Другими фактическими налогами на французскую Церковь были платежи за амортизацию и аннаты. Платежи за амортизацию уже обсуждались выше; они досаждали духовенству, но были не такими высокими, как десятины, тем более что всегда существовала возможность их прощения. Аннаты выплачивались только дважды, в 1297 и 1301 годах и принесли, по сравнению с десятинами, очень мало денег[875].
Одна десятина составляла около 260.000 т.л.,[876] что равнялось примерно половине регулярных доходов короля из других источников[877]. Это было единственное финансовое бремя, которое затрагивало духовенство в целом, хотя платежи за амортизацию в определенные годы сильно били по отдельным церковным общинам. Но десятина не была непосильным бременем, и после 1304 года не вызывала особых протестов.
Фактически, еще до 1304 года основные проблемы взаимоотношений между королем и французской Церковью были решены, и конфликт с Бонифацием VIII в 1301–1303 годах не сильно изменил условия урегулирования. Ордонанс 1290 года (с его повторным изданием и толкованиями) устанавливал правила для определения конфликтов юрисдикции. Булла Etsi de statu дала разумное решение вопроса о налогообложении духовенства. Хотя в 1301 и 1302 годах было много споров по поводу назначений в бенефиции, не похоже, что в другие времена это было серьезной проблемой. Несомненно, Филипп был не совсем доволен некоторыми кандидатурами выдвинутыми Бонифацием, так в Лаоне, например, из пятидесяти одного человека, назначенного на пребенды между 1294 и 1303 годами, двадцать два были итальянцами[878].
С другой стороны, король не испытывал особых трудностей с получением епископств для своих высокопоставленных чиновников и бенефиций для других служащих. Были некоторые препирательства по поводу того, что позже назвали "духовными регальными правами", то есть правом короля замещать бенефиции, которые становились вакантными, но эти ссоры затрагивали лишь нескольких человек и ограничивались несколькими епархиями[879]. Споры о назначении на бенефиции были скорее символом, чем причиной разгорающегося конфликта. Для Филиппа право назначать своих людей демонстрировало его исключительное положение в Церкви; для Бонифация же абсолютный контроль над назначениями был признаком папской власти.
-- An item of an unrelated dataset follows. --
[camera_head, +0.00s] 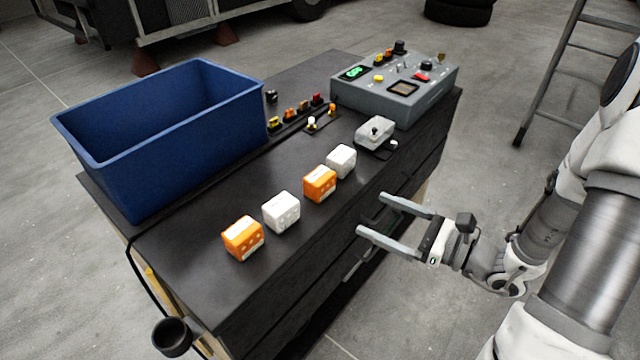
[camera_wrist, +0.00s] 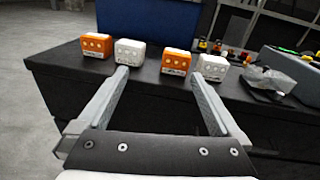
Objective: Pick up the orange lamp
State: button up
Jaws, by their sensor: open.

Хотя весь этот конфликт мог быть закончен в конце 1297 года, когда Бонифаций предоставил Филиппу право заполнить одну бенефицию в каждой соборной или коллегиальной церкви королевства, и таким образом эта милость обеспечила бы всех клириков Филиппа не имевших бенефиций[880]. Кроме того, Бонифаций предоставил аннаты со всех новых назначений на три года. Последняя милость — канонизация Людовика IX — должна была ознаменовать начало новой эры сотрудничества между королем и Папой. Вместо этого примирение оказалось лишь временным, возможно, потому, что оно было навязано Папе довольно недобросовестными средствами, такими как угроза поддержки кардинала Колонны, но еще больше потому, что и Филипп, и Бонифаций слишком хорошо осознавали свое достоинство. Они оба понимали, что являются воплощением древних традиций, которые должны быть переданы в незапятнанном виде их преемникам, и поэтому были слишком обидчивы. Кроме того, Бонифаций был уязвим, потому что, даже по словам его самых сочувствующих биографов, он не мог контролировать свой горячий нрав. Несомненно, Филипп временами испытывал человеческий гнев, но очень трудно найти его высказывания, в которых бы он такой гнев выражал. Король воспользовался одним из преимуществ того, что всегда позволял своим министрам говорить за него. Они могли выдвигать возмутительные обвинения, в то время как Филипп сохранял позицию холодной рассудительности. Знаменательно, что все яркие истории об этом конфликте относятся к Бонифацию. Возможно, он никогда не говорил, что "смирит гордость французов", что "лучше быть собакой, чем французом"; главное, что люди верили, что он вполне мог произнести такие слова[881]. Еще до того, как он стал Папой, у него была склонность к необдуманным высказываниям. Французское духовенство прекрасно помнило, что в 1290 году Бонифаций, будучи папским легатом, назвал магистров Парижского Университета дураками и педантами за то, что они осмелились поставить под сомнение привилегии нищенствующих монашеских орденов[882]. Эта память заставила их охотнее верить рассказам об угрозах французским послам. Советники Филиппа Красивого, которых довольно огульно осудили в булле Ausculta fili,[884] также не были склонны доверять здравому суждению Папы. Начать пропагандистскую войну против Бонифация не составило труда в 1296 году, а в 1302 году это стало еще проще, поскольку количество сообщений о несдержанном поведении Папы росло.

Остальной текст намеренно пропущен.